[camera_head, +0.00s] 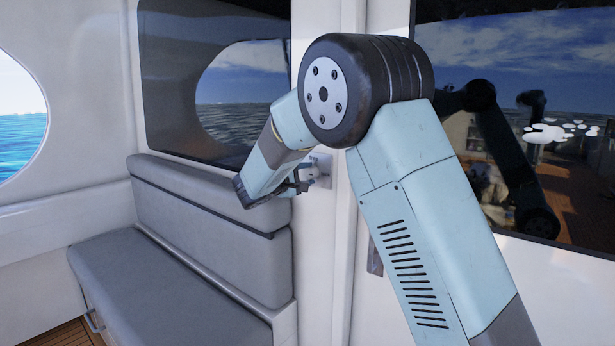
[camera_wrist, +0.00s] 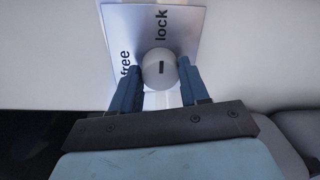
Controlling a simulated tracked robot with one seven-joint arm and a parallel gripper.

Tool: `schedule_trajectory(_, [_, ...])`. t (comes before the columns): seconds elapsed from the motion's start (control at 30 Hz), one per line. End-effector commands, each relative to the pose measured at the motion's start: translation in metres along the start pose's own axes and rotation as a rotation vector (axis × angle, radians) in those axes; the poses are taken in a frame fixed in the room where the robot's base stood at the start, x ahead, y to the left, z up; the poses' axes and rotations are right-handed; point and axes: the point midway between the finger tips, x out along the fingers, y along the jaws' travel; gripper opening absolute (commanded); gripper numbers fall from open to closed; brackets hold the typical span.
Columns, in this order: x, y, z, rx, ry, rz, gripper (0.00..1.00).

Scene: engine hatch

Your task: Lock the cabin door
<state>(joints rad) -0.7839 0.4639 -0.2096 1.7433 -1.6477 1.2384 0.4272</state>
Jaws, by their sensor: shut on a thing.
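The lock plate (camera_wrist: 183,22) is a pale metal square with the words "free" and "lock", seen in the wrist view. A round light knob (camera_wrist: 158,80) sits on it, with a short dark mark upright in the picture, roughly in line with "lock" above it. "free" is to the knob's left. My gripper (camera_wrist: 159,67) is shut on the knob, one finger on each side. In the head view the plate (camera_head: 322,170) is on the white door post, with my gripper (camera_head: 300,181) at it, largely hidden by my wrist.
A grey cushioned bench (camera_head: 175,270) stands left of the post, its backrest (camera_head: 205,215) just below my wrist. A dark window (camera_head: 215,90) is above it. A dark glass panel (camera_head: 550,130) with reflections is at right. Wooden floor (camera_head: 65,335) shows at lower left.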

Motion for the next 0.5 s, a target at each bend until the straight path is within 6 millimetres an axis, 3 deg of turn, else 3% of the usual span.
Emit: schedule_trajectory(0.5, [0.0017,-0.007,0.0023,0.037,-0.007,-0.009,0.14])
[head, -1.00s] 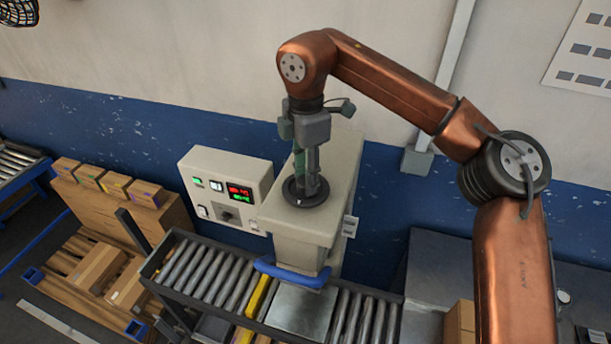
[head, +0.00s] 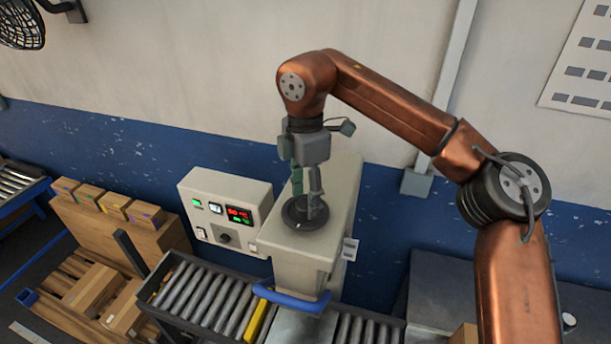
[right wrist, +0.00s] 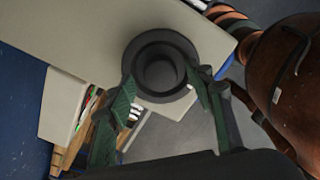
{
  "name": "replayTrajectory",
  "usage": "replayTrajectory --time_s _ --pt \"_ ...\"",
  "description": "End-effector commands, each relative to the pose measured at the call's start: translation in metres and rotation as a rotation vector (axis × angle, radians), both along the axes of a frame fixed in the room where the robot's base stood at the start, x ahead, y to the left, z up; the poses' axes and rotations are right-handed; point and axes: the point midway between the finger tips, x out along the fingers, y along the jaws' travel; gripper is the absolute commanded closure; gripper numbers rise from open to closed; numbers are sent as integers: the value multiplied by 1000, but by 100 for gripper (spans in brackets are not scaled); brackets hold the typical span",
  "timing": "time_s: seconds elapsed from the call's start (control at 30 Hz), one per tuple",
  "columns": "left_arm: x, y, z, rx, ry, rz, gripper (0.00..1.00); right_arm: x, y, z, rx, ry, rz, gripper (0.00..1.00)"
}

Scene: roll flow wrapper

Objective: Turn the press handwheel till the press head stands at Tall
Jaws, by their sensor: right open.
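The black round handwheel (head: 305,212) lies flat on top of the beige press housing (head: 325,225). My right gripper (head: 307,196) points down over it with its fingers open. In the right wrist view the handwheel's hub (right wrist: 160,72) shows between the two green fingers, one on each side. I cannot tell whether the fingers touch the wheel. A small pale plate (head: 349,249) sits on the housing's right side; its marks are too small to read. The press head's position cannot be read. My left gripper is not in view.
A control box (head: 225,212) with red and green displays stands left of the press. A roller conveyor (head: 205,300) runs below, with a blue curved bar (head: 291,299) at the press front. Boxes (head: 115,205) stand at left.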

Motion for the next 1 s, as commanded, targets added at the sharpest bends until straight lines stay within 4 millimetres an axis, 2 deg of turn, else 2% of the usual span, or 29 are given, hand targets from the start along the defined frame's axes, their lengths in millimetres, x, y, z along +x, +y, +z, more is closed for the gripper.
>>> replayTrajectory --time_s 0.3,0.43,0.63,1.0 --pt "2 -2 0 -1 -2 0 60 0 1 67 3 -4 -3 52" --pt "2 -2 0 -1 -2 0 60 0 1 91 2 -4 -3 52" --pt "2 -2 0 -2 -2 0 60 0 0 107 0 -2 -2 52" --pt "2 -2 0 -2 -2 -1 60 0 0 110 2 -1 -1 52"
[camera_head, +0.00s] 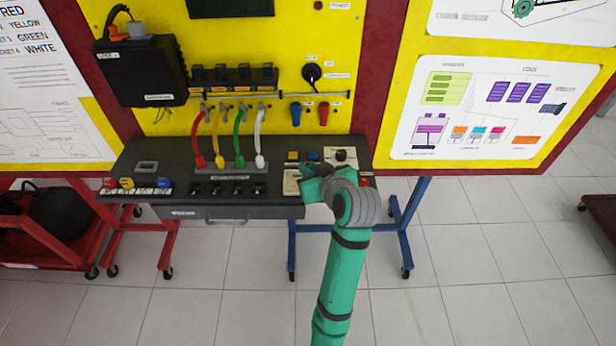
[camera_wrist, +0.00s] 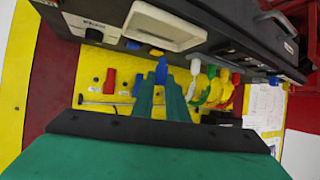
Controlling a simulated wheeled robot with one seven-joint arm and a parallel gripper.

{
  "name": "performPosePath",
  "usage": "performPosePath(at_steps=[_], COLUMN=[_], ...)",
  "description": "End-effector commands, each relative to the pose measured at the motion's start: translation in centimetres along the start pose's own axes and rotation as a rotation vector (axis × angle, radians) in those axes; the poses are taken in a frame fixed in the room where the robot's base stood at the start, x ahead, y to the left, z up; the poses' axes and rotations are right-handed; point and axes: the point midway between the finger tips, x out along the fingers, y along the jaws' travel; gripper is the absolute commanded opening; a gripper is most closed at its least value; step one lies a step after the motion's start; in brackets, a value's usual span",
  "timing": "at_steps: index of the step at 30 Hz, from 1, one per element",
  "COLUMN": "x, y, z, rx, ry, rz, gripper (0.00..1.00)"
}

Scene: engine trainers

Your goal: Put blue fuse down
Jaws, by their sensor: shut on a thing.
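The blue fuse (camera_wrist: 161,70) is between the fingertips of my gripper (camera_wrist: 160,90) in the wrist view, with its blue end past the tips. In the head view my gripper (camera_head: 308,172) is over the right part of the dark bench (camera_head: 262,211), at the pale panel (camera_head: 291,182). I cannot pick the held fuse out in the head view, and I cannot tell whether it touches the bench. A red block (camera_head: 108,183), a yellow block (camera_head: 126,183) and a blue block (camera_head: 163,182) stand at the bench's left end.
A yellow button (camera_head: 293,156), a blue button (camera_head: 313,155) and a black knob (camera_head: 341,155) are just behind my gripper. Red, yellow, green and white cables (camera_head: 238,140) rise to the left. The yellow board (camera_head: 280,50) stands behind the bench.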

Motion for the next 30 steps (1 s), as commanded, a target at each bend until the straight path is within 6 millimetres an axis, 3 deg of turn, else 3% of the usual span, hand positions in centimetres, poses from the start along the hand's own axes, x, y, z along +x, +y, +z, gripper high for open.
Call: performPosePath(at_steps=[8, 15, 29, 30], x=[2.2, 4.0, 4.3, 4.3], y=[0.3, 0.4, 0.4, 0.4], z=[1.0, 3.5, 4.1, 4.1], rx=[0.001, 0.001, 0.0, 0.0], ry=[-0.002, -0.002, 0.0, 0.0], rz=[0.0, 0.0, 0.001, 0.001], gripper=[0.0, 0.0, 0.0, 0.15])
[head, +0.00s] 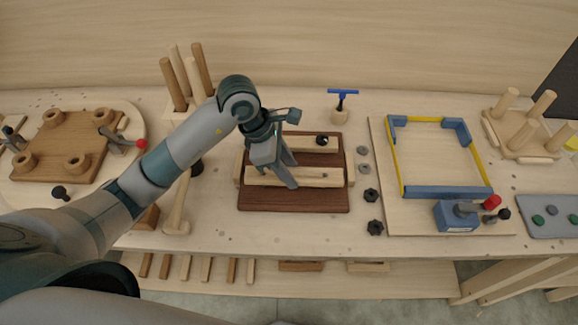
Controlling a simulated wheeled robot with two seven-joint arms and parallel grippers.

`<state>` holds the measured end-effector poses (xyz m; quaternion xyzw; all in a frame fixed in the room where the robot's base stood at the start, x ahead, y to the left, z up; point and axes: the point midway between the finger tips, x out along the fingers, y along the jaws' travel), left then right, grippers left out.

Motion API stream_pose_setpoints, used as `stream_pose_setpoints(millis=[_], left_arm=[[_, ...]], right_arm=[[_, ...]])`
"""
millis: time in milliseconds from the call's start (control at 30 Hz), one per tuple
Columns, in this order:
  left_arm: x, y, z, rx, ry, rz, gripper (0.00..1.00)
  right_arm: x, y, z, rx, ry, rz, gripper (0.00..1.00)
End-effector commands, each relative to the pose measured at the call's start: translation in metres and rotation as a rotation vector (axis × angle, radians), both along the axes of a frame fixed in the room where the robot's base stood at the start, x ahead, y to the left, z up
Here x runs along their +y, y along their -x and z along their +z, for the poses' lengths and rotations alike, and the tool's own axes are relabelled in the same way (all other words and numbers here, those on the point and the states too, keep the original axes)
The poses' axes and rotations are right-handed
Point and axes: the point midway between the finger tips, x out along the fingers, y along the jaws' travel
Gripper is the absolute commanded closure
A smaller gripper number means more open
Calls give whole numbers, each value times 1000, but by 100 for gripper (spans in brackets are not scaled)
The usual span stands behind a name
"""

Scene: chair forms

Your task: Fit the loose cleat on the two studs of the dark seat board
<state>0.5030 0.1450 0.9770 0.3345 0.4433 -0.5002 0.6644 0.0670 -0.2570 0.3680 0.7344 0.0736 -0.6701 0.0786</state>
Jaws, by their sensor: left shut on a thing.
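The dark seat board (293,198) lies flat on the bench, in the middle of the head view. A pale wooden cleat (316,180) lies along its near half, and a small dark spot shows near its right end. My left gripper (275,172) is shut on this cleat, left of its middle. The gripper hides part of the cleat, and I cannot tell whether the cleat sits down on the studs or is a little above the board. A second pale cleat (302,143) lies along the far half with a black knob (322,140) on it. My right gripper is not in view.
Several grey washers and black knobs (371,195) lie just right of the board. A mallet (178,212) lies to its left. A pale panel (430,222) with a yellow and blue frame is farther right. A holder with upright legs (168,80) stands behind.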

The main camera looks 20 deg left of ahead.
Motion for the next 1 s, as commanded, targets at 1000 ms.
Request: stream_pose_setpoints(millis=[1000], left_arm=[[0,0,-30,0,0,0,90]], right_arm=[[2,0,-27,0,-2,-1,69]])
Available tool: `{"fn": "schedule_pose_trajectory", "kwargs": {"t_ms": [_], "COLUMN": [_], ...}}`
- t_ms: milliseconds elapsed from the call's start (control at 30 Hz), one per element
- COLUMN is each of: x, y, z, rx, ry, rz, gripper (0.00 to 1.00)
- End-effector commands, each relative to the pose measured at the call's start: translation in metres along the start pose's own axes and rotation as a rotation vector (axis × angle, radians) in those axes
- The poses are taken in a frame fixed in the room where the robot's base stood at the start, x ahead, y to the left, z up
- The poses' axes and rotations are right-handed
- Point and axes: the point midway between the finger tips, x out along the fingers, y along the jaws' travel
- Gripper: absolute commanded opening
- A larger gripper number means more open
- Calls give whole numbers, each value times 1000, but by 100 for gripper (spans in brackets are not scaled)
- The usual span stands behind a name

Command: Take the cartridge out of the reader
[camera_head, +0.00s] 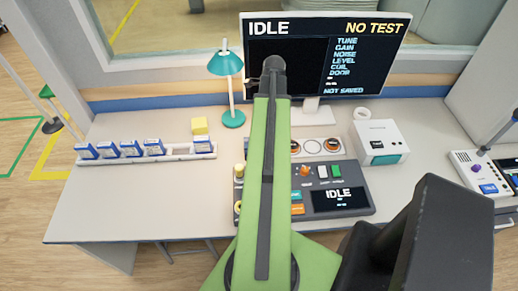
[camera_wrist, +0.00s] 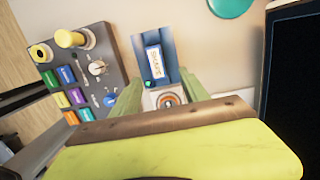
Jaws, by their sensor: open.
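A blue cartridge (camera_wrist: 153,60) with a white label stands in a dark blue holder (camera_wrist: 172,55), which looks like the reader, in the wrist view. A small green light shows at its foot. My gripper (camera_wrist: 160,82) is open, with one green finger on each side of the cartridge's lower end. I cannot tell whether the fingers touch it. In the head view my green arm covers this spot, and the reader, its cartridge and my fingertips are hidden.
A rack (camera_head: 180,155) with several blue cartridges lies left on the desk. A teal lamp (camera_head: 227,65), a monitor (camera_head: 400,60) reading IDLE, a dark control console (camera_head: 352,180) and a white box (camera_head: 382,133) stand around my arm. The desk's front left is clear.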

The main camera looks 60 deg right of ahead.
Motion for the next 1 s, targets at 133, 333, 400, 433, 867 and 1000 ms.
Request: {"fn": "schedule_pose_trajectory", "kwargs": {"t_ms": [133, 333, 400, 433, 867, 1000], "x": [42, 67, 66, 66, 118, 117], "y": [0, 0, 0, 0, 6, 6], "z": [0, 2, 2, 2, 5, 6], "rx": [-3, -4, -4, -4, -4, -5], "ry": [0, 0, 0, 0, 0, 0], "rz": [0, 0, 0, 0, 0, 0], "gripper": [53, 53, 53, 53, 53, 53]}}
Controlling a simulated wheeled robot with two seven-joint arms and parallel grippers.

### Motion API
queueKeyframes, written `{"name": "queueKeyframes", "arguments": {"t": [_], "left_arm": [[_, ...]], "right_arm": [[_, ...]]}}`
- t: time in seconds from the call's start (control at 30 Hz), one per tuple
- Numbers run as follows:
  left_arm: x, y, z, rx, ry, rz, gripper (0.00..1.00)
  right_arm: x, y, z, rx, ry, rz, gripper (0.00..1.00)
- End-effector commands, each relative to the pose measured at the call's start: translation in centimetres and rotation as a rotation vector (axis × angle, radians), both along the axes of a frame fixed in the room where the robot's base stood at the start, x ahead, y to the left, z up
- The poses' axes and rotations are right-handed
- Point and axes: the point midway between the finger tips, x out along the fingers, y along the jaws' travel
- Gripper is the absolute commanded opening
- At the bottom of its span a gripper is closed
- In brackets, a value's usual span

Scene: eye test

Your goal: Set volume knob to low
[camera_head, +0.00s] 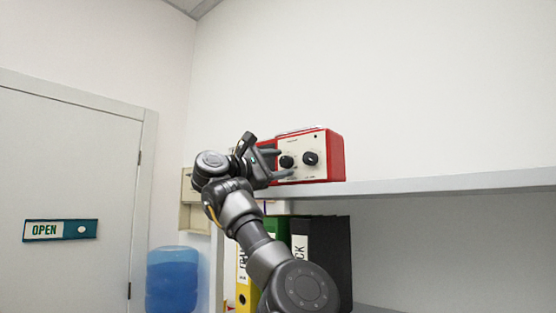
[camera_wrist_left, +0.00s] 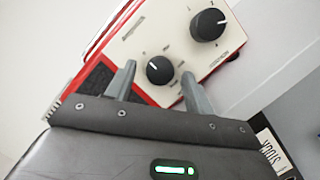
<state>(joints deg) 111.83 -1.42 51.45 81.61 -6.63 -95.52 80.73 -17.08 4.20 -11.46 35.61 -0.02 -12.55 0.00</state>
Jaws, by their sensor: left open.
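A red radio (camera_head: 336,155) with a cream front panel stands on the shelf in the head view. Its panel has two black knobs, a left knob (camera_head: 287,161) and a right knob (camera_head: 310,158). The wrist view shows the smaller knob (camera_wrist_left: 159,70) and the larger knob (camera_wrist_left: 208,24), each with a white pointer line. I cannot tell which is the volume knob, as the labels are too small. My left gripper (camera_head: 281,163) is open in front of the radio. In the wrist view its fingers (camera_wrist_left: 157,84) lie on either side of the smaller knob; contact is unclear.
The radio rests near the left end of a long grey shelf (camera_head: 440,185). Binders (camera_head: 325,250) stand below it. A blue water bottle (camera_head: 172,280) and a white door (camera_head: 75,150) with an OPEN sign (camera_head: 60,230) are at left. The shelf right of the radio is clear.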

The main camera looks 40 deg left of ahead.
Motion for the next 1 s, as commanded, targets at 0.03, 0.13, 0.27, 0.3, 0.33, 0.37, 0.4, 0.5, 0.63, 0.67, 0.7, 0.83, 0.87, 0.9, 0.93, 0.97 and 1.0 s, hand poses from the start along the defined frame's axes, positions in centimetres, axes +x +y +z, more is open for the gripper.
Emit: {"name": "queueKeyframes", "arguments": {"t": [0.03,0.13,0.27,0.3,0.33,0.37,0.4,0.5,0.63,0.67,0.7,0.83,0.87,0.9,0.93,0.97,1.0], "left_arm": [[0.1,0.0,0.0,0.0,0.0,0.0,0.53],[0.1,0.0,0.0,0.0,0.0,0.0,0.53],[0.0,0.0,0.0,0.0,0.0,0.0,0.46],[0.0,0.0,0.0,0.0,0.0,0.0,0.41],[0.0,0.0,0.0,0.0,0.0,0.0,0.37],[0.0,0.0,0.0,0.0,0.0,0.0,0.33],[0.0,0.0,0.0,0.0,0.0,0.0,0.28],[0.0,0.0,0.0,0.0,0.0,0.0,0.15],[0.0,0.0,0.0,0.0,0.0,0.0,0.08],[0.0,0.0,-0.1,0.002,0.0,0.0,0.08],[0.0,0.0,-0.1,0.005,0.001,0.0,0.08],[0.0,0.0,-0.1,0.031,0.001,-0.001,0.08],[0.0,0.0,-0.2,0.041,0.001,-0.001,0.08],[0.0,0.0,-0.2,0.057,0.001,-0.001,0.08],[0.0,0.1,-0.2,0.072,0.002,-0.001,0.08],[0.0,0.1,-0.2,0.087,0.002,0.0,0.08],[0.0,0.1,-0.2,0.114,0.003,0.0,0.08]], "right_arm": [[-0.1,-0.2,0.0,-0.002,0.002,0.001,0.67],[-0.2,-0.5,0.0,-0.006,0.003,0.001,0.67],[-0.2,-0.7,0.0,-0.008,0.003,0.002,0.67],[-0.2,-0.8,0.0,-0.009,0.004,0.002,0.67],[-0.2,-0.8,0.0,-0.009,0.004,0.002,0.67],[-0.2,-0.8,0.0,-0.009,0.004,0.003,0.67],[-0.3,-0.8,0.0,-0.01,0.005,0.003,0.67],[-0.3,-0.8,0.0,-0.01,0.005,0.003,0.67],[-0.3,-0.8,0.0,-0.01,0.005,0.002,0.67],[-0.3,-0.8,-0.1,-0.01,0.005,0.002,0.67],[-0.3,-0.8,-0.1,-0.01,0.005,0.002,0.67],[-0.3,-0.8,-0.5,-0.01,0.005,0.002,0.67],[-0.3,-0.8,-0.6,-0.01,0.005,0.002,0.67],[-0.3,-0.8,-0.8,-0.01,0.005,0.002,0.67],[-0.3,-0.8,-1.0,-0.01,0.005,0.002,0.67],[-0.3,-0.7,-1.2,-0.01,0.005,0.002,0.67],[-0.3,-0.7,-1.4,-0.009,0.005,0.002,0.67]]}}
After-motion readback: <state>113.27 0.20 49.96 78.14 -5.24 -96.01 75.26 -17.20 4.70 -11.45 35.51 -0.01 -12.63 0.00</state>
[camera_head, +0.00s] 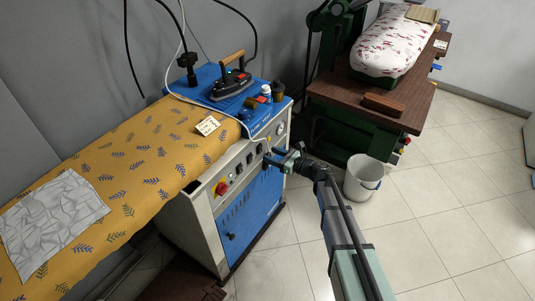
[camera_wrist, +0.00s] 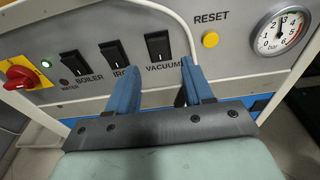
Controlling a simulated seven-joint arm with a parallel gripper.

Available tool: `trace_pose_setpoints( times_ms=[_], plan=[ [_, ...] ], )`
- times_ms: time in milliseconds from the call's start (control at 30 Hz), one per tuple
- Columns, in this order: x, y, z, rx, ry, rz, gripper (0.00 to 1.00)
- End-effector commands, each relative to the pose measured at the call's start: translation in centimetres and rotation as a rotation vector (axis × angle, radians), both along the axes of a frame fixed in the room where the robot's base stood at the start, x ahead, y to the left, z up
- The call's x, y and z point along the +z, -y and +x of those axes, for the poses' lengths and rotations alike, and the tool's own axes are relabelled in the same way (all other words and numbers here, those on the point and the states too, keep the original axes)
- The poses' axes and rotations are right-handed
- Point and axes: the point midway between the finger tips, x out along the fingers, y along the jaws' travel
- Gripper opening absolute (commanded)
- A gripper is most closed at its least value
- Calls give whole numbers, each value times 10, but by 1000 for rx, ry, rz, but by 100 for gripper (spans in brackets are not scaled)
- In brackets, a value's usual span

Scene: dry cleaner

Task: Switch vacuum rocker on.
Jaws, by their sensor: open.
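The black vacuum rocker (camera_wrist: 158,46) is on the grey control panel (camera_wrist: 240,66) in the wrist view, above a "VACUUM" label that the right finger meets at its end. I cannot tell which way the rocker is tipped. My gripper (camera_wrist: 160,72) is open and empty, its two blue fingers on either side of and below the rocker. I cannot tell if the right finger touches the panel. In the head view my gripper (camera_head: 278,158) is at the right part of the panel on the blue and white machine (camera_head: 243,222).
The boiler rocker (camera_wrist: 75,64) and iron rocker (camera_wrist: 114,54) sit left of the vacuum rocker. A red rotary switch (camera_wrist: 18,76) is further left. A yellow reset button (camera_wrist: 210,40) and dial gauge (camera_wrist: 280,32) are right. A white cable (camera_wrist: 182,28) hangs close to the right finger.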

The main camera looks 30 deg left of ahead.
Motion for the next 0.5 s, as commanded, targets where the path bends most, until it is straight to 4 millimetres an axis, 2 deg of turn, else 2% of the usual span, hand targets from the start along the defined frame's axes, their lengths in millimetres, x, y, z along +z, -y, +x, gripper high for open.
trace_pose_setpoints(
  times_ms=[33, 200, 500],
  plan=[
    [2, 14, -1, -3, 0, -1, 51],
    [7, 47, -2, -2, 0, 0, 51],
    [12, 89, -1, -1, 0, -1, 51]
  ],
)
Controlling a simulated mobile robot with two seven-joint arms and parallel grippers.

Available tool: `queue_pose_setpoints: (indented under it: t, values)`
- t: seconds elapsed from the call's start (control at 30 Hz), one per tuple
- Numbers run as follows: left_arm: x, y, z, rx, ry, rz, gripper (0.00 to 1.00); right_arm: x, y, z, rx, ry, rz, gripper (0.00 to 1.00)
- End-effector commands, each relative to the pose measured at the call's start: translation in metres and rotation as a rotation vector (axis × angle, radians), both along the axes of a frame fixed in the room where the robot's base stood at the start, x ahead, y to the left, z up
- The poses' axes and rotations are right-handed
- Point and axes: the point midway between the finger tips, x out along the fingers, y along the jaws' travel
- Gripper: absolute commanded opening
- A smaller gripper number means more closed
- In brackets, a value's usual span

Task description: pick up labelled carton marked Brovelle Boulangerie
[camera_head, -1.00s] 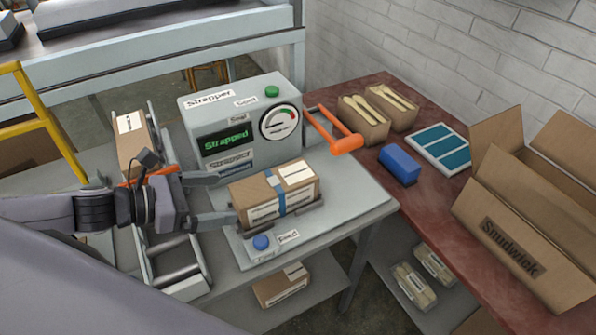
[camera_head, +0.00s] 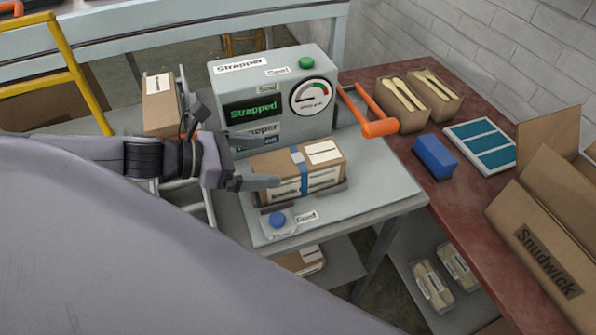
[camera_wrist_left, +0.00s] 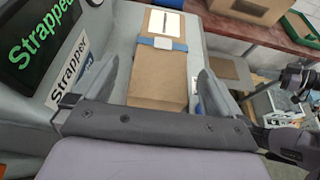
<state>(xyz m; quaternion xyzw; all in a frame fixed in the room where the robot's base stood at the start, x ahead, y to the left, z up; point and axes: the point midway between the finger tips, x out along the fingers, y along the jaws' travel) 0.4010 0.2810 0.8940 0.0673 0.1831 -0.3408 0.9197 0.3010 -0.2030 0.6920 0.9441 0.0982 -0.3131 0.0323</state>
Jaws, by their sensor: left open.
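A brown carton (camera_head: 322,172) with a blue strap and white labels sits on the strapper's bed. Its printing is too small to read, so I cannot confirm the Brovelle Boulangerie name. My left gripper (camera_head: 279,165) is open at the carton's left end, one finger on the far side and one on the near side. In the left wrist view the carton (camera_wrist_left: 160,78) lies between the spread fingers (camera_wrist_left: 155,72), with visible gaps on both sides.
The strapper (camera_head: 275,95) stands close behind the carton, its display reading "Strapped". An orange handle (camera_head: 380,128) projects at right. A blue button (camera_head: 277,219) is in front. Another carton (camera_head: 160,105) stands left. A Snudwick box (camera_head: 545,215) is far right.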

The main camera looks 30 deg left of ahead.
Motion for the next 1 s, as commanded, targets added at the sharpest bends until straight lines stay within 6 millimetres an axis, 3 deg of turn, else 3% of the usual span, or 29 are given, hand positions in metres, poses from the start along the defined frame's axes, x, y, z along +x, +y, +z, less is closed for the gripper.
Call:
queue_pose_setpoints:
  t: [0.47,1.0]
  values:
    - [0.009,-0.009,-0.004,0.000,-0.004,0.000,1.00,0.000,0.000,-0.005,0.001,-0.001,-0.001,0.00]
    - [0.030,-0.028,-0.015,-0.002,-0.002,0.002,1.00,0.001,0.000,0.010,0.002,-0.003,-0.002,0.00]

——————————

* _Goal of the exercise_:
Reproduce only the lines running from the beginning of the entries above to the line holding "Controlling a simulated tracked", inclusive. Pictures stay out of the copy.

* _Solution for this problem_:
[camera_head, +0.00s] 
[camera_wrist, +0.00s] 
Controlling a simulated tracked robot with one seven-joint arm and a parallel gripper.

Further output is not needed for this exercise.